I think it’s very important for women to share our range of
feelings about being mothers. As psychoanalyst Rozsike Parker says in
her book MOTHER LOVE, MOTHER HATE, ambivalence is inescapable and is
not the problem. The important thing is to acknowledge these less attractive
feelings because it allows us to manage the guilt and anxiety provoked
by them.
My novel ARE YOU IN THE MOOD? is divided into two parts. In the first
half, my heroine Camille is single, ambitious actress who lives alone.
But after a series of disappointments with her career, she decides to
get married. Like life, her story does not end with the marriage ceremony.
In the second half, she has a baby.
When she meets a flirtatious and powerful director, she pretends to
be single to get an audition. As the deception becomes more elaborate,
she’s not sure if her real performance is the one when she goes
home to fix dinner and breastfeed, or the one where she tells herself
she still has a chance to finally make it as an actress.

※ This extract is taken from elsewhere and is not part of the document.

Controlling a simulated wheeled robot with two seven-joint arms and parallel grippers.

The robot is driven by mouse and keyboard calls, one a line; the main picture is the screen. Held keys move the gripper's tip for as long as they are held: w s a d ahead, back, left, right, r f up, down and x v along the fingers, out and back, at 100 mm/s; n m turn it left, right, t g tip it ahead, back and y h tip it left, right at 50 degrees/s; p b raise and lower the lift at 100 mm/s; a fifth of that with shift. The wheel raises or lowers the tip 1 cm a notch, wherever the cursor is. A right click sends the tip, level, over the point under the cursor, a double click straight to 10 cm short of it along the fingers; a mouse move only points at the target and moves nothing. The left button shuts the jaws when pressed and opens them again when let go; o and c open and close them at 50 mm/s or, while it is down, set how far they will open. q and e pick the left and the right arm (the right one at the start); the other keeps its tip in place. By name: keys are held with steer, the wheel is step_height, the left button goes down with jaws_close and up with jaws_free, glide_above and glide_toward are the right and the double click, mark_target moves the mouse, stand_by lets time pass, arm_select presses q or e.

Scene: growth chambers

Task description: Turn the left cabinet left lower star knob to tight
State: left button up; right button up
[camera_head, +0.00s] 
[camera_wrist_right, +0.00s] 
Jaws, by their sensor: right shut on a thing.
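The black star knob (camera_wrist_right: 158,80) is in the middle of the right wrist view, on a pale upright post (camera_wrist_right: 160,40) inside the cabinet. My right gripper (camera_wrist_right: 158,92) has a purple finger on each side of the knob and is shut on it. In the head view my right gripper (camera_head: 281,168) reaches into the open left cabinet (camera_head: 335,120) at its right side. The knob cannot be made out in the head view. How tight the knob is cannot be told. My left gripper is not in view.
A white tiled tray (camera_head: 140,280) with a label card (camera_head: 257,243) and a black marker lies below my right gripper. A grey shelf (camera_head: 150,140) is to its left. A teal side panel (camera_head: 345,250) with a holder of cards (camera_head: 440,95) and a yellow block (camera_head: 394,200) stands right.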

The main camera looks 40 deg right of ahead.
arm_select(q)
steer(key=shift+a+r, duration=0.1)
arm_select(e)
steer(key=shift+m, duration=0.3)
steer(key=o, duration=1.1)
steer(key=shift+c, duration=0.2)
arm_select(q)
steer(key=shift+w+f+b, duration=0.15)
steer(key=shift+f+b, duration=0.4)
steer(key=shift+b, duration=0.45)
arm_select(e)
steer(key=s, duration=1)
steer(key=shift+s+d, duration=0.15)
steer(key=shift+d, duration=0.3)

After having a baby, every woman realizes that an irreversible change
has occurred. For the rest of her life, whether she likes it or not,
she will be a mom. There is no going back. How does she grow to handle
this very profound change? This is at the heart of the second half of
my novel – how Camille begins to actually perceive herself as
a mom. Because she is still very much Camille, the single woman of the
first half of the book.
Every mom is only partly a mom. She has a past. She has a future.
She’s an individual. Being called “mom” by my child
is a lovely thing, and I treasure it. But even now, after sixteen years
of being a parent, when one of my kids addresses me as “mom,”
I don’t completely identify with it. It tickles me. Mom? I’m
me! My mom is the mom. Right? Oh, no. That’s right. I’m
one too.
Evil thoughts don’t make us evil moms. Listening to a character
who is having angry, intolerant feelings toward her child can be distressing,
but it can also be a relief. Other people feel that way too. I’m
not such a horrible person! That’s why momlit is important. It’s
a way for women to explore all the different feelings, some of them
taboo, which are involved in being a mom.